Are there any other bases on which an award may be challenged, and if so, by what?

The grounds for refusing to enforce an award in Hong Kong under Section 86 of the Arbitration Ordinance (Cap 609) largely mirror those set out in the New York Convention. However, Section 86(2) also gives the court discretion to refuse to enforce an award where "for any other reason the court considers it just to do so".

How enforceable are foreign arbitral awards in your jurisdiction?

The Hong Kong courts adopt a positive approach to the enforcement of foreign arbitral awards. New York Convention awards may be enforced with leave of the court, and leave has been refused only on rare occasions.

Arbitration awards made by non-New York Convention states and territories are still enforceable in Hong Kong, at the discretion of the Hong Kong courts (Section 84 of the ordinance).

Mainland Chinese arbitral awards will normally be enforced, unless the grounds for refusal under Section 95 (which largely replicate those set out in the New York Convention) are established.

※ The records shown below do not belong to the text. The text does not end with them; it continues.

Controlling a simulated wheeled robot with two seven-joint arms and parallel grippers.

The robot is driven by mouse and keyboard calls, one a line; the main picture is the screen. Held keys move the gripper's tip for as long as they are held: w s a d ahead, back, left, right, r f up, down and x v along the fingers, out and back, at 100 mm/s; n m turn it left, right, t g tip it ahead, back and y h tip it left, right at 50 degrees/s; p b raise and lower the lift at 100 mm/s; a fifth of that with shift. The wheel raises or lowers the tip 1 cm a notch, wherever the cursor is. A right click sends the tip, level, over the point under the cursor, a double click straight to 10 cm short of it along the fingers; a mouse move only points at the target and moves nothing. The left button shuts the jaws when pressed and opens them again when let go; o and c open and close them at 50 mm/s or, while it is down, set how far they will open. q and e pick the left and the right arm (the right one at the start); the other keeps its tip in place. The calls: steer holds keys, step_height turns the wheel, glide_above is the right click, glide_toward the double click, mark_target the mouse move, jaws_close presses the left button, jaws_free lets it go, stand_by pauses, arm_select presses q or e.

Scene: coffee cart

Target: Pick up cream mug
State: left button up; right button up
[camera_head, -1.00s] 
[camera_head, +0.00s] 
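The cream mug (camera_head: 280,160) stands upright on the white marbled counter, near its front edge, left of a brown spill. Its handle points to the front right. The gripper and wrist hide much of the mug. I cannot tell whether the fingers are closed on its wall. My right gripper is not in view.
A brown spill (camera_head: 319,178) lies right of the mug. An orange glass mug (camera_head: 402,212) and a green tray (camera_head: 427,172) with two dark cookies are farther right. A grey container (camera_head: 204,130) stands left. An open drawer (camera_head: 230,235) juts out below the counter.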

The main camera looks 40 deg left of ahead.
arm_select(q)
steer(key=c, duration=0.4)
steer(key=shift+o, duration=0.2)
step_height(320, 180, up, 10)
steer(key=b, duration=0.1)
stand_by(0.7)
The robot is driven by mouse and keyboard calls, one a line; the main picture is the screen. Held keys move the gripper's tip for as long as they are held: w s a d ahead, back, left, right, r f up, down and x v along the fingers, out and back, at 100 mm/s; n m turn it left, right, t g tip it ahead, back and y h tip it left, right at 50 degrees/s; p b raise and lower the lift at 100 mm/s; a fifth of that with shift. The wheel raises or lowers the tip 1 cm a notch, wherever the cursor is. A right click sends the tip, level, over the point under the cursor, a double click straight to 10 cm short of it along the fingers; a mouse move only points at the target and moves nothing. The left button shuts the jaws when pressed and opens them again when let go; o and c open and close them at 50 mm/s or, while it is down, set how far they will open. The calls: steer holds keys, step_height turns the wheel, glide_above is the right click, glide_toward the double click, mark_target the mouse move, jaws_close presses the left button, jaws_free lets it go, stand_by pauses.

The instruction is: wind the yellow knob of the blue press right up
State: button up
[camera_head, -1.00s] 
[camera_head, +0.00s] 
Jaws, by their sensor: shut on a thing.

Reciprocal enforcement of arbitration awards with mainland China is governed by the Arrangement Concerning Mutual Enforcements of Arbitral Awards between the mainland and the Hong Kong Special Administrative Region, which came into force in 1999.

Will an award that has been set aside by the courts in the seat of arbitration be enforced in your jurisdiction?

This will depend on the merits of the case. The courts have the discretion to enforce an award that has been set aside by the courts in the seat of arbitration.